Life Choices Executive Director Maria Edwards, 34, has been at the helm for nine years.
“Since ‘her’ birth, Life Choice’s mission has been basically to bring light and truth to the area, this particular area of crisis pregnancy,” Edwards said. “We offer a safe, nonjudgmental environment where girls can come in and talk and be very honest and know everything they say is confidential.”
In 1980 at 60 years old, Simon, a mother of six, had just retired from working with Boy and Girl Scouts of America and was ready for some time to herself. But a spiritual fire was lit inside after her older brother, Ted Hiegel, contacted a man named Ben Pierson, who shared his story with St. Joseph parishioners about his pregnancy care work in Hawaii. Roe v. Wade, the case which legalized abortion in the United States, was passed seven years earlier.

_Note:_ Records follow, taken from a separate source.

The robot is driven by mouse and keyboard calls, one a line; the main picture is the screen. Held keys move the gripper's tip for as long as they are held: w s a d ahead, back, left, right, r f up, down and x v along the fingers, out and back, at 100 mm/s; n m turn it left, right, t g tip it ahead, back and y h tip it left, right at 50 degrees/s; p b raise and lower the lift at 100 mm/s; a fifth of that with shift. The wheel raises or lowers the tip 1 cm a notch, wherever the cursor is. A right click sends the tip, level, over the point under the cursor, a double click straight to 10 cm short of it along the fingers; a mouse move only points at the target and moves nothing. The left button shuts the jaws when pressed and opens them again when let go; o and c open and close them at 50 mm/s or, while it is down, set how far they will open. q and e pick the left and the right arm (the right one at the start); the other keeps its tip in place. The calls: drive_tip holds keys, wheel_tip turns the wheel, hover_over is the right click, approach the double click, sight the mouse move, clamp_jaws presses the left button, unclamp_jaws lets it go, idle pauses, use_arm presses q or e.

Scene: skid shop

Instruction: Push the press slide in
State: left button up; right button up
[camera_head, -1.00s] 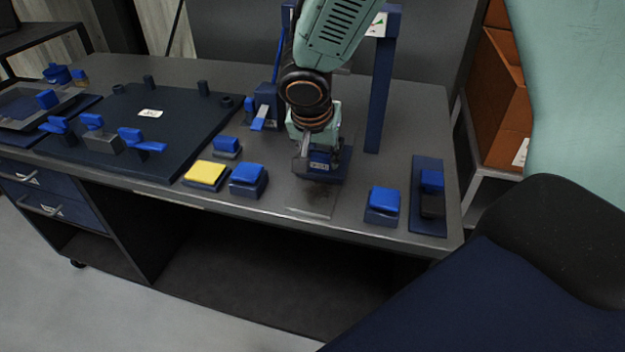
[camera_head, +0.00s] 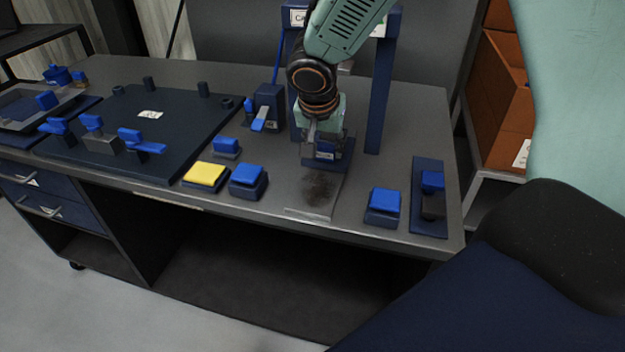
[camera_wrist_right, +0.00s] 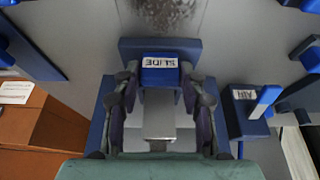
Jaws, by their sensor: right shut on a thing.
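The press slide's blue handle block (camera_head: 325,155) is at the front of the press, between and in front of its dark blue posts (camera_head: 378,105). In the right wrist view the block (camera_wrist_right: 159,77) carries a SLIDE label and a dark blue plate (camera_wrist_right: 130,47) lies beyond it. My right gripper (camera_head: 323,145) is shut on the block, one finger on each side; the fingers also show in the wrist view (camera_wrist_right: 160,84). A stained metal plate (camera_head: 312,204) lies bare in front of the slide. My left gripper is not in view.
A blue box with a lever (camera_head: 268,108) stands left of the press, labelled AIR in the wrist view (camera_wrist_right: 245,112). Blue buttons (camera_head: 247,175) and a yellow one (camera_head: 206,173) sit along the front. A dark board (camera_head: 180,150) with fixtures fills the left.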

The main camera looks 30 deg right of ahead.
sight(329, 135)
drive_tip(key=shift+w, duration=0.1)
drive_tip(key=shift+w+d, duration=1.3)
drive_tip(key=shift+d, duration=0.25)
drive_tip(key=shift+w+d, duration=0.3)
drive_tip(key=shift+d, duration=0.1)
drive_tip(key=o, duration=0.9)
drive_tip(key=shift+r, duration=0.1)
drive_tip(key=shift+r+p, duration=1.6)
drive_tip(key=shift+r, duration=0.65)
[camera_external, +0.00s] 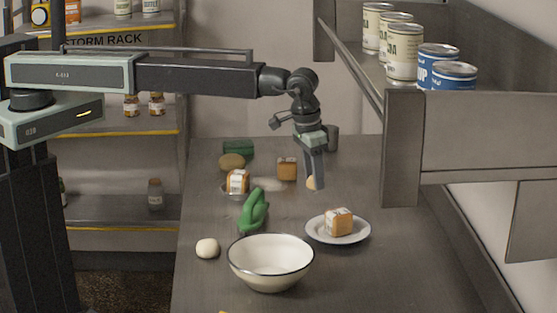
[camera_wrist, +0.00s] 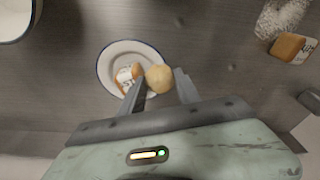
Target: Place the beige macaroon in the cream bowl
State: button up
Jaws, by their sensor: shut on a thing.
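My gripper (camera_external: 316,184) points down over the worktop, behind the white plate. It is shut on the beige macaroon (camera_external: 310,183), which shows partly behind the fingers. In the wrist view my gripper (camera_wrist: 160,84) has the round macaroon (camera_wrist: 159,77) between its fingertips. The cream bowl (camera_external: 271,240) with a dark rim stands at the front of the worktop, to the left and nearer than my gripper. Its inside looks empty. Part of the bowl (camera_wrist: 12,38) shows at the wrist view's top left corner.
A white plate (camera_external: 313,230) with a wrapped loaf (camera_external: 339,222) lies right of the bowl. A green pepper-like thing (camera_external: 254,210), a pale round piece (camera_external: 207,248) and several other foods lie leftward. Shelf with cans (camera_external: 402,66) overhangs at right.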

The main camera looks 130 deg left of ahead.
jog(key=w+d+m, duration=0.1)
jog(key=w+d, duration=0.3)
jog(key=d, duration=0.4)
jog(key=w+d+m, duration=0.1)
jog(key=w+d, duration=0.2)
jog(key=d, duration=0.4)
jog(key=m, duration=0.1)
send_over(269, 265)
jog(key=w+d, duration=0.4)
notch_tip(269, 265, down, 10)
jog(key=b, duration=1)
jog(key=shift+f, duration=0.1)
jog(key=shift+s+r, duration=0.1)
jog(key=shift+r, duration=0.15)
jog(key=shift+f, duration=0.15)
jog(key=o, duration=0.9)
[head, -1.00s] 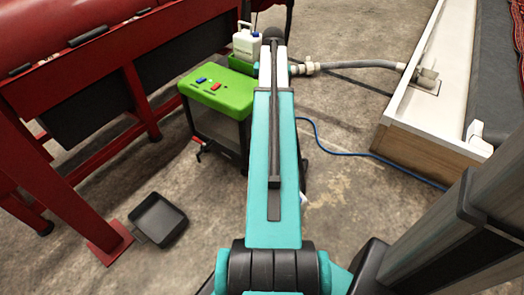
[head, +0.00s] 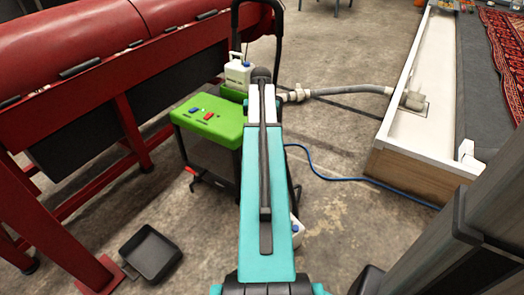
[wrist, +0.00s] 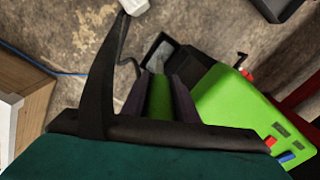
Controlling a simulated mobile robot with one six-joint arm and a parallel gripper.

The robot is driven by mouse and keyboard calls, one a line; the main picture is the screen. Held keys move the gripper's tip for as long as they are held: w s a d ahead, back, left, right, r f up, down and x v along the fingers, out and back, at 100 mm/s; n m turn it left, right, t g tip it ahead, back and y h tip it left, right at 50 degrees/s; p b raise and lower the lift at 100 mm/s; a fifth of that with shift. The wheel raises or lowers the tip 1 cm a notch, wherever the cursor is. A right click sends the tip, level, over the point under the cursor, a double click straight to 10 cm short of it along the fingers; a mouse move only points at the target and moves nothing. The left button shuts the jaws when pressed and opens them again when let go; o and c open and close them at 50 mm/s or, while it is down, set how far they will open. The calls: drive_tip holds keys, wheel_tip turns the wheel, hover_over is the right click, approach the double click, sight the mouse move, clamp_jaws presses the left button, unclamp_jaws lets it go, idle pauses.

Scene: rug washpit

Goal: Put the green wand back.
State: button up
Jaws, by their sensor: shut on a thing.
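In the wrist view my gripper (wrist: 158,82) is shut, with a green piece, the green wand (wrist: 159,98), between its two dark fingers. Only a short length of the wand shows; its ends are hidden. In the head view my arm hides the gripper and the wand. A green-topped machine (head: 208,118) with a red and a blue button stands just left of my arm; its top also shows at the right of the wrist view (wrist: 235,112). A dark box-like part (wrist: 160,48) with a grey inside lies beyond the fingertips. I cannot tell whether it touches the wand.
A white jug (head: 238,73) stands behind the green top. A grey hose (head: 345,92) runs to the white-walled pit (head: 402,85) at right. A blue cable (head: 340,153) crosses the floor. A black pan (head: 150,252) lies near the red machine (head: 70,50) at left.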

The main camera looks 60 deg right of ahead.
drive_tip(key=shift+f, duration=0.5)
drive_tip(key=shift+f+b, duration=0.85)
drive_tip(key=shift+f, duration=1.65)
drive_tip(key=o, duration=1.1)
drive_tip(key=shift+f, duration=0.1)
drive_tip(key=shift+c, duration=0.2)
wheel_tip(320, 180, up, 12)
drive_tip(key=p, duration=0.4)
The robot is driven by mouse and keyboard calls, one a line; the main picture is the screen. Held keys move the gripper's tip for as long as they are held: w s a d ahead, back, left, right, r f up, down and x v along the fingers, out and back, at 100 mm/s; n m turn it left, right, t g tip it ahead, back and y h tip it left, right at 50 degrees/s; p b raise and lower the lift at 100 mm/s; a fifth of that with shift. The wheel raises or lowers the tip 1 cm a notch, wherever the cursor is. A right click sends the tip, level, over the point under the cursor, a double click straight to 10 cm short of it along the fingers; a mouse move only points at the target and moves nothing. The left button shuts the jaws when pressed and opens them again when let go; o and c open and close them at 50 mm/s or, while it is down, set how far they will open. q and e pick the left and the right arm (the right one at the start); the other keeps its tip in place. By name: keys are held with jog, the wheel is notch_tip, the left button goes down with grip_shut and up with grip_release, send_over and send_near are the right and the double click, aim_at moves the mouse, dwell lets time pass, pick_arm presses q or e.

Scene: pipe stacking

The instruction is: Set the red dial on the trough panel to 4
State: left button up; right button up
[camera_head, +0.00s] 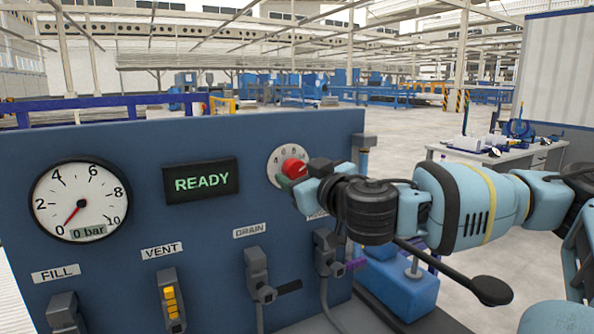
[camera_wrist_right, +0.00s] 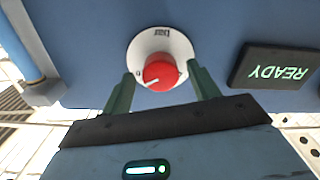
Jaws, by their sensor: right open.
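The red dial (camera_head: 294,168) sits on a round white scale plate (camera_head: 273,166) at the upper right of the blue trough panel (camera_head: 140,150). In the right wrist view, the dial (camera_wrist_right: 160,74) has a white pointer line, and the scale (camera_wrist_right: 160,42) shows upside down; its numbers are too small to read surely. My right gripper (camera_head: 290,180) is at the dial, coming from the right. In the wrist view its two green fingers (camera_wrist_right: 162,85) are open, one on each side of the dial, with gaps to it. My left gripper is not in view.
The panel also carries a pressure gauge (camera_head: 80,200) at 0 bar and a READY display (camera_head: 201,180). Below are levers labelled FILL, VENT (camera_head: 171,300) and DRAIN (camera_head: 260,280), plus another behind my right arm. A workbench (camera_head: 500,150) stands farther back right.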

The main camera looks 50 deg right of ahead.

“I told my brother Ted that I just had to do something about it,” Simon said. “We had a meeting that very night at church.”
Simon, her brother and a host of volunteers started the Conway Pregnancy Problem Center within just a few weeks with continuous help from churches of various denominations in the community.
“I was so pleased we had other churches come right in with us,” Simon said. “Even from the very beginning we told people we needed clothes,” for expectant mothers and babies. “It was amazing how everyone responded to it,” Simon added.
At first, girls were leery to come to the center, especially after so many had been told not to tell anyone about their pregnancy and just get an abortion, Simon said.
“Those girls really needed so much help … it was time we started to do something,” Simon said. “They really did not want to have an abortion. Their classmates knew they were pregnant, but they were bold enough to say they’ve been to the center. … Years later they’d come back,” with their children to say thank you.
While the location, leadership and name has changed, the work is the same, Edwards said.
She still gets teary-eyed recalling a young woman who came to Life Choices, confused and scared about what to do with her unborn child.
“Sometimes they just hit you differently, there’s a connection. I would say for me, probably it was a young woman who had a career, she was working here in town and she found herself pregnant with a married man’s baby and he was threatening her and it was bad,” Edwards said. “She came to see us, and she was considering an abortion but wanted an ultrasound first … when she saw that screen, she said, ‘I can’t do that.’ She chose, come what may, she was going to have her baby.”
Edwards said the woman lost her job, moved back home with her family and is now married with a sibling for the baby she chose to keep.
This is what Life Choices continues to be about — educating young girls and women that they do indeed have a choice and that God is with them, Edwards said.
Life Choices offers free pregnancy tests and dialogue about the concerns of clients. They also offer a free ultrasound by a certified nurse up to 12 weeks into a pregnancy.
“We talk about how they are thinking and feeling about being pregnant, their support system, basically feeling them out on their situation, where they are. We ask if anyone is pressuring them about abortion,” Edwards said. “You love them, show them compassion and give them truth.”
With a staff of just six and Edwards the only full-time staff member, the organization still relies on volunteers and donations for the women who decide to keep their babies. The center currently is fully staffed with about eight to 10 volunteers, including Beth Boucher, liaison to St. Joseph Church.
“I have nothing but praise for the organization, they give women great support,” said Boucher, who is involved in several pro-life activities at St. Joseph. “We also have a spiritual adoption program during the school year in the fall. You spiritually adopt an unborn baby and pray every day (for them). We have a baby shower on Mother’s Day and bring the gifts to the … (Little Rock) Arkansas Pregnancy Resource Center,” and Life Choices.
What is most important to Edwards, the staff and volunteers, is not to stray from their spiritual roots. Edwards said the center is run solely on donations, not through any government assistance because that would force them to take a more secular approach.
“We’re not willing to make that sacrifice. Taking the Lord out of it just makes it pointless,” Edwards said. “We talk to them about their spirituality, the side effects of what an abortion can have on their relationship with the Lord. Yes, he is forgiving but can you forgive yourself? We do share the Gospel with them if it’s an open door for that. Typically it doesn’t happen in the first visit.”
While the center started with roots in the Catholic Church, it reaches out to all Christian denominations and is now an ecumenical outreach. Notable fundraisers include an annual fall banquet and the “Change for Life” baby bottle program, which reaches 40 area churches and Christian schools, including St. Joseph School.
“That’s one of the things I love about Life Choices — it gives us the opportunity to minister in ways the church can’t,” Edwards said. “We get to share the love of Jesus this way.”
For Edwards, who attends Fellowship Bible Church in Conway, the Christian faiths coming together for a common cause is just as much a blessing as getting to see the faces of the newborn babies she helped save.
“It totally blesses me. For me, it is a picture of what we could do if we would all unite together because I think that’s the power of Life Choices,” Edwards said.